What I Learned from Donald Trump: The Caretaker and the Narcissist

I woke up today with Donald Trump on my mind. Some may call this a day-mare of the worst kind. Indeed, it’s not my ideal first thought of the day. My pre-getting-out-of-bed thoughts grew into a curiosity about the word “demagogue”. Of course, what comes up when you Google that word: Donald Trump, and every article you can think of discrediting his run for the presidency. Then, the spiral. I had planned to get up, media free, sit outside with my coffee, meditate, journal, perhaps even do a workout. Instead, I spent 30 useless minutes injecting my brain with a steady stream of Trump. I was about to click one more article (that’s always the phrase, right?
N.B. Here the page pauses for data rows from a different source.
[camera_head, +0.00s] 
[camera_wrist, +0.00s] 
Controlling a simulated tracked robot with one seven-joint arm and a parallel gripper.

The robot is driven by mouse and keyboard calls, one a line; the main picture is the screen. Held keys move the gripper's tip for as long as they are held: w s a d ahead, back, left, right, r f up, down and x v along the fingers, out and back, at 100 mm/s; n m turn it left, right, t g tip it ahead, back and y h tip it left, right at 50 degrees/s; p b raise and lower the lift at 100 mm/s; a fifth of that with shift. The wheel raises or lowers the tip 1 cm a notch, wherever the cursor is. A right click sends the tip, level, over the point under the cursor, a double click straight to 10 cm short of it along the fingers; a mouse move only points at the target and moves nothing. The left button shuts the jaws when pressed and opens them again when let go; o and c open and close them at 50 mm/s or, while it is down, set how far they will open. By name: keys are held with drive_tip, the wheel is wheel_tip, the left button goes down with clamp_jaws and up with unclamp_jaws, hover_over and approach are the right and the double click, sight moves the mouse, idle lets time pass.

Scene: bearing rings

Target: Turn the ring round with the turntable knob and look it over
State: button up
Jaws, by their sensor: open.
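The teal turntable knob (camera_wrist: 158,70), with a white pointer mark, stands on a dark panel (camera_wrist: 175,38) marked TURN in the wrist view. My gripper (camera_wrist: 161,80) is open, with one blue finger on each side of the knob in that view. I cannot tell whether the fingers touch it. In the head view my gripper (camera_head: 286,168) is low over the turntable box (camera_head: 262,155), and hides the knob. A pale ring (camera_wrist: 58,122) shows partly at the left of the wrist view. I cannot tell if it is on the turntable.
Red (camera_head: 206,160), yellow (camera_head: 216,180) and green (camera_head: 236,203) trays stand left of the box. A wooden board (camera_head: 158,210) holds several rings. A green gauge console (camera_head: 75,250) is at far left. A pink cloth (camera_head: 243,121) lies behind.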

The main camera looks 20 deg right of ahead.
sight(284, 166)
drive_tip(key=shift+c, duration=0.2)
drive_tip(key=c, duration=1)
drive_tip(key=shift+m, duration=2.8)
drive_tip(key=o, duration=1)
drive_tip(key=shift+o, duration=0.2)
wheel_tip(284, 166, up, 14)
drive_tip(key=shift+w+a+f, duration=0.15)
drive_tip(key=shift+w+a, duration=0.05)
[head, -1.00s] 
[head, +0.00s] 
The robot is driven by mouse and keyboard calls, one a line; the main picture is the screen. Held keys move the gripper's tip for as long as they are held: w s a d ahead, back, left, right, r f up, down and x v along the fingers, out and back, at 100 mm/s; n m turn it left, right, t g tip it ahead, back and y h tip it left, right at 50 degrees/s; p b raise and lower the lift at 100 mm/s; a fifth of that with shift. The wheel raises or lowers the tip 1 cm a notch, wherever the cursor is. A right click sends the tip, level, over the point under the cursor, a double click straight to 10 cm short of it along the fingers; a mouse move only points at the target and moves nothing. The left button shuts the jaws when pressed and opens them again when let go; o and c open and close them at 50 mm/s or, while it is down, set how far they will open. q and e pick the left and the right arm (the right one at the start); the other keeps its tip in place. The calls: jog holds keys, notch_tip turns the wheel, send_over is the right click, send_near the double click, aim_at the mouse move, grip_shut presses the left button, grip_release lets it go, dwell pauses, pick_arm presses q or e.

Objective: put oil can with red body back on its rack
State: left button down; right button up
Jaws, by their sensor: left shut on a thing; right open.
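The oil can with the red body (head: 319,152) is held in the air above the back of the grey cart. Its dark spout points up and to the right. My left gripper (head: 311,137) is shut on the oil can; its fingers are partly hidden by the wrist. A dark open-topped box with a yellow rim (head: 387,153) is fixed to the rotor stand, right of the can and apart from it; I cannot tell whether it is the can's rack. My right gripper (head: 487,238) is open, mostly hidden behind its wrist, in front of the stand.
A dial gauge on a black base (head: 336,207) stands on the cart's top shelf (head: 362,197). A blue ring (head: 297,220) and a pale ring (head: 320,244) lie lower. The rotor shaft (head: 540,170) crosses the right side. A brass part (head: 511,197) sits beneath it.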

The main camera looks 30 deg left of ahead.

Just one more click…) about the disaster that is the Republican Party, when I, out loud, told myself to stop. I put down my phone, jumped out of bed, opened my back door and took a deep breath of reality: my day DOES NOT have to be defined by Donald Trump. Thank God.

 

I did end up sitting on my steps, crossing my prickly, unshaven legs and closing my eyes for a few minutes. I silently asked myself what I heard, felt, thought. I took some deep breaths. My ladies came to mind, the small group of brave women I’m beginning to host in my house weekly, learning how to love and support ourselves through life’s shit. I thought about what I was going say to them this weekend, how I’ll share my story, and how it will be received. Thankfully, I was able to detach from my earlier disgrace of Trump demagoguery obsession and listen to myself.

 

I am an admitted co-dependent, caretaker perfectionist. I know. My husband is so lucky to have a mildly neurotic wife that tries to chase him with love and LOTS of advice. How would he make it without me? Seriously, though, as such, much of my life is consumed with everyone else: what they’re doing right/wrong (according to Kelly’s rule book), how to fix all these problems, making brash internal judgments based off of zero facts and how to make all this happen in a perfectly square, safe little box…that I can hold. Tightly.

 

There’s a lot of talk about how unbearable Trump’s narcissism is. We’ve all known people (maybe even ourselves) that somehow manage to make every little thing, good or bad, stem back to them. It drives us batty. And yet, someone like me turns the spotlight around and makes a spectacle of everyone else’s problems. Yes, this is to ultimately make myself feel better, which still makes me self-centered, but it also gives me license to focus on anything but my own self. The evil opposite of narcissism, the Caretaker. 

 

This all came to a head, as I quietly sat, eyes closed and asked myself: Kelly, what do you really need to hear this morning?

 

It hit me, very suddenly, that I had spent much of the last 24 hours focused on other people, those I know personally, and those I just love to loathe. A complete time suck. I had inadvertently reverted to my Ms. Fix It. What I needed to remind myself, was to gaze back at my own image in the pond of life, take a cue from the narcissists and look long and hard. Just not so hard I fall in. 

 

Now, I’m not advocating that we all run to the nearest pond and gaze upon ourselves in true Narcissus fashion, but what if, just every once in awhile, we did actually pause and look, and listen to ourselves?  What if we all got a little narcissistic for a moment?

 

What my journey into narcissism revealed is that Donald Trump and I are two chapters in the same book. I know. It’s a horror story, really.

 

No matter which side you lean towards, and we all tend to polarize, we’re all trying to get the same thing: love. How a post that started with Trump, ends with Love is sort of a mystery, but what I know is that when I gaze upon my skewed image in the ripples of my life, I start to see the humanity in all of us. The flawed wake of empathy and co-dependency slowly stills to a mirror image of not only myself, but also everything that lies on the other side of the pond: the mountains, the sky, the boats, the people. I took a brief cue from Narcissus and realized that my lack of looking was just as detrimental as his obsession with looking.

 

I don’t want my day to be defined by everyone else’s shortcomings. When I actually type it out, I have to wince at the reality that I do, often, let my days be defined that way, just as Donald Trump allows his days to be defined by what people say about him. Neither one of us is actually allowing ourselves the privilege of being defined by what’s in our hearts.

 

I doubt that Donald Trump sees ME, and that’s OK. HIS narcissism doesn’t need to be MY problem. No. For today, at least, I’m choosing to look deeply into the murkiness of the same pond we all must look into, not so that I may fall into the ripples made by everyone else, but to see, even if for a moment, the clarity of my own heart.